Forecast: UK advertising to top £20bn
June 20, 2018
UK advertising is expected to increase to £19.9 billion (€22.4bn) in 2018, up from £18.8 billion in 2017, with media investment group GroupM predicting that investment will surpass £20 billion for the first time in 2019.
GroupM forecasts 6.1 per cent growth for 2018, down from 6.4 per cent in 2017, and its first growth prediction for the year ahead is 5.1 per cent. Pure-play Internet and surging growth by Facebook particularly are the primary drivers for all advertising growth. Pure-play Internet has expanded its share of investment every year since 2000. It was 1 per cent of measured advertising then and will reach 59 per cent in 2018, 61 per cent in 2019, according to GroupM.
The UK remains the fastest-growing mature advertising market in the world, with growth matching the Asia-Pacific average rate. While sterling is worth 7 per cent less today against the US dollar than it was at the time of the vote to leave the EU, the UK remains the world’s fourth-largest advertising economy in dollar terms. The combination of fast-paced growth and scale sustains the UK as the third-largest contributor to GroupM’s forecast global ad growth in 2018, behind China and the USA.
Investment in print media continues to shrink, but the trajectory is improving as print publishers become a substantial digital media in their own right. Barring unforeseen GDPR-related catastrophe, digital could comprise of around 31 per cent of national newspapers’ ad revenue in 2018; similar for consumer magazine brands; and around 20 per cent for regional newspapers.
The benefits of physical print advertising include brand-safe high-quality environments, late booking ability, flexible pricing, and clear share-of-voice signals to advertisers. The launch of PAMCo (The Publishers Audience Measurement Company) in April revealed a national and regional newspaper universe with unique weekly reach of 46 million, and for magazines, 36 million. This world-leading initiative holds out the promise of a more efficient and versatile print market.
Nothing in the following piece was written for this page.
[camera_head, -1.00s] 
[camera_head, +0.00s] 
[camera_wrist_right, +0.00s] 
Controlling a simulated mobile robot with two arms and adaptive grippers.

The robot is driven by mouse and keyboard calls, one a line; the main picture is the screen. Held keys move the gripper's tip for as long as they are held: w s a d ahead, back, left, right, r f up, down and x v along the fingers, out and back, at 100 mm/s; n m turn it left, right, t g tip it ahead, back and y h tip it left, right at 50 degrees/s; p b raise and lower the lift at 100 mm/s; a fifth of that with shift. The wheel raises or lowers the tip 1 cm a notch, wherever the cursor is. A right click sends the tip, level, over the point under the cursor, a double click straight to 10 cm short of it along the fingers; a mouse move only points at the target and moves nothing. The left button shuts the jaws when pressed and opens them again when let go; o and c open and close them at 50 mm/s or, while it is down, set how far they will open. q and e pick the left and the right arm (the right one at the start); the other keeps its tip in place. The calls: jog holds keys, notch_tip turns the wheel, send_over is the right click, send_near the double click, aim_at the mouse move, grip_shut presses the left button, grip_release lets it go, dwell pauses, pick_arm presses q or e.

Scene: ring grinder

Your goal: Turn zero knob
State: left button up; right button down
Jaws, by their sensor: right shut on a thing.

Television advertising investment fell by 2.4 per cent in 2017, but GroupM expects this to recover by 1.7 per cent in 2018 and a further 2.0 per cent in 2019, supported by better reach and monetisation of non-traditional screens. The four-screen BARB (Broadcasters Audience Research Board) programme rating is expected to launch in September, followed by ad impressions in 2019. This collective improvement in TV measurement may help TV compete more effectively with digital insurgents, but GroupM observes that even four screens do not give the whole picture. Viewing on Smart TVs and via big-screen apps is yet to be incorporated, but increasingly important as on-demand viewing migrates from the PC to the big screen.
GroupM reports that Out-of-home advertising investment is stable, but its digital ‘software’ (automation, validation, optimisation) needs to catch-up with its impressive ‘hardware’ (digital screens) to fulfil its potential. Radio spot advertising remains strong with 5 per cent growth expected for 2018 and again for 2019. The UK’s digital audio universe is 22 million, having almost doubled in five years with 41 per cent weekly reach. Audio streaming overtook video in 2015 and GroupM believes it has plenty of room for further advertising growth. Advertising investment in digital and streaming audio is not measured, but already represents about 10 per cent of radio spot revenue.
“UK advertising investment is growing faster than the economy, defying Brexit chaos and bouts of consumer fatigue,” advised Adam Smith, Futures Director, GroupM. “One reason is colossal digitisation in media and in marketing practice, driving up competition, standards and innovation. Another is the scale of the tail. We must, however, beware of diseconomies of excessive specialism and short-termism. We need more technology but fewer technicians. Automation including AI must increase to liberate human brains for advertising strategy.”
“Developments in digital measurement can’t arrive soon enough, especially for TV and OOH, and the introduction of PAMCo already demonstrates the value of standardisation and third-party verification,” added Tom George, CEO, GroupM UK. “Our industry is evolving rapidly, shown through the surge in digital advertising, and we need to keep pace through investment in data in technology to ensure clients continue to effectively engage consumers.”